The energy is released when it jumps a gap, like a spark, or overcomes resistance, like an
incandescent filament. It almost seems as if the songs require a prior moment of
forgetting or the obstacle of repression so as to release all their energy. And this does
seem to be the way Toomer looks at the relationship between the "forgotten"
songs and their urban re-realizations, as if the discontinuity of modern life were not the
death of an old organic existence but the release of it in a new form.
Thus Toomer defines the form he himself uses in most of the second, urban section of Cane,
where even the prose is choppy and asyntactic: "Stale soggy wood of Washington.
Wedges rust in soggy wood . . . Split it! In two! Again! Shred it! . . the sun." Like
Williams, Toomer uses ellipses to suspend ordinary syntax and to mimic the action of
splitting or breaking indispensable to creation. Out of these breaks in the ordinary,
leaping across them, comes a speech and a poetic, both associated with jazz. It is not
really an accident that the idiom used for jazz improvisation is "tore it down,"

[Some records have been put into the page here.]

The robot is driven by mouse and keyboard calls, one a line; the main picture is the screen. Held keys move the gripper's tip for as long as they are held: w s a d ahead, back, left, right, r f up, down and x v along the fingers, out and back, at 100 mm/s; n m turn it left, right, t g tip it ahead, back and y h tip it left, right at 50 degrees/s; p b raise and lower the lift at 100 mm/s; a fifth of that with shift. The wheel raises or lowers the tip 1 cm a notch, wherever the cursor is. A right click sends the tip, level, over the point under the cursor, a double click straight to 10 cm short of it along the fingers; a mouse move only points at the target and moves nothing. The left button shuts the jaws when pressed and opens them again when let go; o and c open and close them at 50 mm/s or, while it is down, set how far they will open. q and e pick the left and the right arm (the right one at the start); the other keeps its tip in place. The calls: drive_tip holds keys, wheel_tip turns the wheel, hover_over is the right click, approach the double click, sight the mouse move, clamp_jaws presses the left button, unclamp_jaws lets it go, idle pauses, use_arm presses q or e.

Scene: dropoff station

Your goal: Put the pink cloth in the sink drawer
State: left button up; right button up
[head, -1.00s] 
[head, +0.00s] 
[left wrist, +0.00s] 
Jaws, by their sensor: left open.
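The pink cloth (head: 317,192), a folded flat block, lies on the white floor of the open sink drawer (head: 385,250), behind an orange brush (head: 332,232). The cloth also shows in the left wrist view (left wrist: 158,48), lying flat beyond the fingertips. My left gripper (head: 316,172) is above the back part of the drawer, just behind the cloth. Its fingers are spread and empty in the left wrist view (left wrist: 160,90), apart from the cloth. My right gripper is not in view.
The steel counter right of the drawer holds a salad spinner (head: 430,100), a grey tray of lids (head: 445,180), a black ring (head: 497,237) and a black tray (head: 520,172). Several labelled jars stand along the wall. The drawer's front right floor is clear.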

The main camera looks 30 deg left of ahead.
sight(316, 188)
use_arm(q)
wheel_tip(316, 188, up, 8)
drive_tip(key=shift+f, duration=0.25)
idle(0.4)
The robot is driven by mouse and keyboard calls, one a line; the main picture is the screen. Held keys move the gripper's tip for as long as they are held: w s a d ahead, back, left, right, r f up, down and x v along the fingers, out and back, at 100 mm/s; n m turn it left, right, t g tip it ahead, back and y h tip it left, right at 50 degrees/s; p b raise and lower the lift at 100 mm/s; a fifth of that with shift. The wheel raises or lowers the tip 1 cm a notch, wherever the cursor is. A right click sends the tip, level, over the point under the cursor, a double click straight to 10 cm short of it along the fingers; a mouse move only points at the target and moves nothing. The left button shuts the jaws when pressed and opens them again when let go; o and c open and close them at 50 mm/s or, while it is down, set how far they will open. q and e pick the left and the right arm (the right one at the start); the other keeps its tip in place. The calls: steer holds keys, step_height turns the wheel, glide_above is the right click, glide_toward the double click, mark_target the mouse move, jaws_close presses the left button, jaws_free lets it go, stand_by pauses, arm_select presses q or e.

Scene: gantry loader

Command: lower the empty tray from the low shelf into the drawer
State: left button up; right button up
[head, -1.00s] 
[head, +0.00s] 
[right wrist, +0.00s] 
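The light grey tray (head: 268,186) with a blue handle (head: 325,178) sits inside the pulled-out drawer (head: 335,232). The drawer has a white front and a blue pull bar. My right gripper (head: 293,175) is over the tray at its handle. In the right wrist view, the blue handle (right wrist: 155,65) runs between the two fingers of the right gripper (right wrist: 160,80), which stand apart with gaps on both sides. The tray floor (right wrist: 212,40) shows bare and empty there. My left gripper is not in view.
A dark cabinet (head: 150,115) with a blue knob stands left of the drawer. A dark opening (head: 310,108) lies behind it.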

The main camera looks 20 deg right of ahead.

that when the piano player does this in "Bona and Paul," "the picture of
Our Poets hung perilously." Like Cane itself, jazz has an old, rural basis,
but it mobilizes that influence against standard European forms in a way that makes it
seem both simple and complex at once.
If jazz provides a general formal model for this section of Cane, imagism
provides the specific metaphor of electricity. "Her Lips" was written around
1920, before most of the poems in Cane; in fact, it was composed when Toomer was
preparing a response to Richard Aldington’s essay on imagism entitled "The Art of
Poetry." In that essay, which used examples from Pound and H.D., Aldington declared
that a successful imagist poem included "phrases which give me a sudden shock of
illumination . . . . " This is Aldington’s metaphor–not a particularly lively
one–for Pound’s doctrine of the image as "that which presents an intellectual and
emotional complex in an instant of time. . . . It is the presentation of such a ‘complex’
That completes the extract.